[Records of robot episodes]
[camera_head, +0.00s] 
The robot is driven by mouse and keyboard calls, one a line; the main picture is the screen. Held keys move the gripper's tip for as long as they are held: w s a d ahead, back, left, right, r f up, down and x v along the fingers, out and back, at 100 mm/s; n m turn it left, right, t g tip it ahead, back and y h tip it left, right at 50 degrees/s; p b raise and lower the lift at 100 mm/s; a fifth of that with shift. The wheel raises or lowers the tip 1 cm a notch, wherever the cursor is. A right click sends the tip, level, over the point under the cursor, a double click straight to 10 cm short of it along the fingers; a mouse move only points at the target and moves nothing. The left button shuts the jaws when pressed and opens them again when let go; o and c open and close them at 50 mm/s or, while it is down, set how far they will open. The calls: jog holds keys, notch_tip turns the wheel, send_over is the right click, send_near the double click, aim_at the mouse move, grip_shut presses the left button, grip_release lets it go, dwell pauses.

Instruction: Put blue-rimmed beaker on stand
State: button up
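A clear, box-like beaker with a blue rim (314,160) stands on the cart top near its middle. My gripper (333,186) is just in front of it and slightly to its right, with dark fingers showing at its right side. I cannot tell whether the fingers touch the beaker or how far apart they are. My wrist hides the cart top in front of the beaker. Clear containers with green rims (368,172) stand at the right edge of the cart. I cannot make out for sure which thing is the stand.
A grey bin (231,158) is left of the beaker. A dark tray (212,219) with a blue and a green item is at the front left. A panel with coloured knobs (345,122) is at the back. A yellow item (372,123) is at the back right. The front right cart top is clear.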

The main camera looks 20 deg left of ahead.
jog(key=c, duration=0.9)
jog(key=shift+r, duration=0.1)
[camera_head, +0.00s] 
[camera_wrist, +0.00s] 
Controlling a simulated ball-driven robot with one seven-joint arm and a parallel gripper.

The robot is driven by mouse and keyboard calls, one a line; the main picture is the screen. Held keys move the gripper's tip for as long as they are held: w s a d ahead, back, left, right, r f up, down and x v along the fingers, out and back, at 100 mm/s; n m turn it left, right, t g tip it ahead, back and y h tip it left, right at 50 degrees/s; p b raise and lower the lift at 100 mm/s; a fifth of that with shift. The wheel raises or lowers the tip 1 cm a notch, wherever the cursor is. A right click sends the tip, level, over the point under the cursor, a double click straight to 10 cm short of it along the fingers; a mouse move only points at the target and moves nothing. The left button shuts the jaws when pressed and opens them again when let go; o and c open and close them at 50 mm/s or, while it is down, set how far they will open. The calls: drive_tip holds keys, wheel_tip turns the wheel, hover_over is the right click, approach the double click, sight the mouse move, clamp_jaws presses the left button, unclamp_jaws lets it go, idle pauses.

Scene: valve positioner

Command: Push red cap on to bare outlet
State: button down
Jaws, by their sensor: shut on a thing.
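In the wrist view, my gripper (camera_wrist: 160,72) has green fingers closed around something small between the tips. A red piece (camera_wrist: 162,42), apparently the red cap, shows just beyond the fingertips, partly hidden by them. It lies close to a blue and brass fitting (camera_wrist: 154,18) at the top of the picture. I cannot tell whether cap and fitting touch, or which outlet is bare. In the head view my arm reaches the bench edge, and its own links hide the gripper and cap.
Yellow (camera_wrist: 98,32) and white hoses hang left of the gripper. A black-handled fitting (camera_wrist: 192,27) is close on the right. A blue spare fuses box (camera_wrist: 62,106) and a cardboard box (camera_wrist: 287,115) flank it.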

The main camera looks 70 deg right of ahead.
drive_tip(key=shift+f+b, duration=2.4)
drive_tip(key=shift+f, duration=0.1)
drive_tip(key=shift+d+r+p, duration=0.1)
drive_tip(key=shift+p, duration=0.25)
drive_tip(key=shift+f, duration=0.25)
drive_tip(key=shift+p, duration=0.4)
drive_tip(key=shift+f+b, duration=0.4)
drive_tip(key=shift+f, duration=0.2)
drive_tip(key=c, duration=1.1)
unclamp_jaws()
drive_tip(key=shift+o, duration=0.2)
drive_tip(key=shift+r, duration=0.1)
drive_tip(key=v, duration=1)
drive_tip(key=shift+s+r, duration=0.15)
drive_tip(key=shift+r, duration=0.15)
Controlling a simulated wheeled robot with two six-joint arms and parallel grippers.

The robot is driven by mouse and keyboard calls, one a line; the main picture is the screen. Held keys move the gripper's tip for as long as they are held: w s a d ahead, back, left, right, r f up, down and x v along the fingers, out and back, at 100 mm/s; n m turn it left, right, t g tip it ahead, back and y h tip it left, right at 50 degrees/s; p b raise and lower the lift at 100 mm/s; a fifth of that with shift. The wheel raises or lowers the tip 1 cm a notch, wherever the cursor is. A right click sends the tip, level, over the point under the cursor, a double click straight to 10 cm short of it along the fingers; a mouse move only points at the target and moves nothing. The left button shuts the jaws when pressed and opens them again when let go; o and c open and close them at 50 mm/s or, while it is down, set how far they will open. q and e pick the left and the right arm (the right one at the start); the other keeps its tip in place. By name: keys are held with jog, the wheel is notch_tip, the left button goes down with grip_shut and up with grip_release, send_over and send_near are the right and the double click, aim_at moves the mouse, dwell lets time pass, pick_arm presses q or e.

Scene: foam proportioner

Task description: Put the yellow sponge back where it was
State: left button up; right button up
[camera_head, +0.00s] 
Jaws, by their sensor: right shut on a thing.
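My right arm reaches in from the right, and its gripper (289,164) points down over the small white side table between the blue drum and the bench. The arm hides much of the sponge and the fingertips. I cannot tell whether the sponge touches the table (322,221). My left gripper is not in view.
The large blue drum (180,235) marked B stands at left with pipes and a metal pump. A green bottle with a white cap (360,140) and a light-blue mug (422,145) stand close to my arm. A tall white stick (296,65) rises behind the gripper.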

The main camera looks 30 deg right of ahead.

_GOAL_
Please reproduce exactly the lines from the first one of the records above through the line containing "Instruction: Put blue-rimmed beaker on stand", both included, and nothing else.

_THE ANSWER_
[camera_head, +0.00s] 
The robot is driven by mouse and keyboard calls, one a line; the main picture is the screen. Held keys move the gripper's tip for as long as they are held: w s a d ahead, back, left, right, r f up, down and x v along the fingers, out and back, at 100 mm/s; n m turn it left, right, t g tip it ahead, back and y h tip it left, right at 50 degrees/s; p b raise and lower the lift at 100 mm/s; a fifth of that with shift. The wheel raises or lowers the tip 1 cm a notch, wherever the cursor is. A right click sends the tip, level, over the point under the cursor, a double click straight to 10 cm short of it along the fingers; a mouse move only points at the target and moves nothing. The left button shuts the jaws when pressed and opens them again when let go; o and c open and close them at 50 mm/s or, while it is down, set how far they will open. The calls: jog holds keys, notch_tip turns the wheel, send_over is the right click, send_near the double click, aim_at the mouse move, grip_shut presses the left button, grip_release lets it go, dwell pauses.

Instruction: Put blue-rimmed beaker on stand

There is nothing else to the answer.